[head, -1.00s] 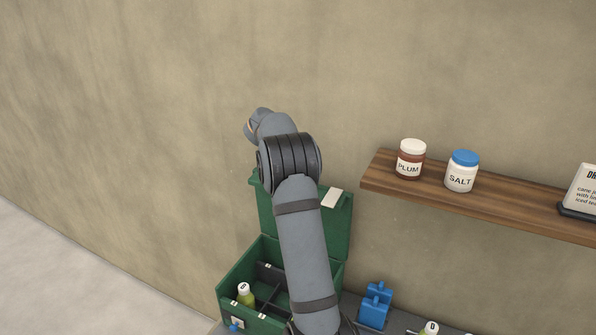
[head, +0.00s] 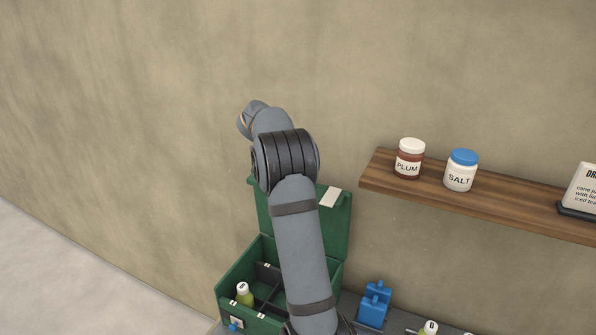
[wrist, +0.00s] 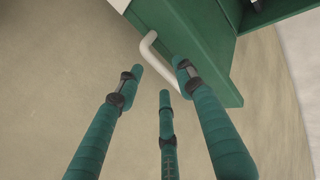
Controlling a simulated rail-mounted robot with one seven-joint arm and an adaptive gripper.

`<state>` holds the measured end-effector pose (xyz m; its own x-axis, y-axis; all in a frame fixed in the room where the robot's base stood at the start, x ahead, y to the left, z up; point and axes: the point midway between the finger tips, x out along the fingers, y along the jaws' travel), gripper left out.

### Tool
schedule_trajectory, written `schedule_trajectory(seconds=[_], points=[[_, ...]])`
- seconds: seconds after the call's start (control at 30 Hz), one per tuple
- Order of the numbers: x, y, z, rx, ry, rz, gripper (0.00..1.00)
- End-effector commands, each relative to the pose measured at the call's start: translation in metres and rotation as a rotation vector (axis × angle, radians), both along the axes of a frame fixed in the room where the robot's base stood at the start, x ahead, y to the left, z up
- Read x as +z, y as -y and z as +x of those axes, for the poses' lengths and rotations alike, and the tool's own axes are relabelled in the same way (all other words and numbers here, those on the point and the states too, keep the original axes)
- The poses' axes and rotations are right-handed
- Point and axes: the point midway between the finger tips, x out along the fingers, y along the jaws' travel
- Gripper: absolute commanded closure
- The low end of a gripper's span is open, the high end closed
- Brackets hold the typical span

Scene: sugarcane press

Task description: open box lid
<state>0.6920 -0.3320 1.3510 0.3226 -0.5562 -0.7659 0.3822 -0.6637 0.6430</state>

■ ■ ■ ■ ■ ■ ■

§ **Given instruction**
In the listing, find each line with the string "midway" and copy it.

§ **Exercise answer**
`<state>` holds the measured end-effector pose (xyz m; its own x-axis, y-axis; all in a frame fixed in the room where the robot's base stood at the start, x ahead, y to the left, z up; point and axes: the point midway between the finger tips, x out along the fingers, y along the jaws' travel), gripper left out.
- Point and axes: the point midway between the finger tips, x out along the fingers, y along the jaws' travel

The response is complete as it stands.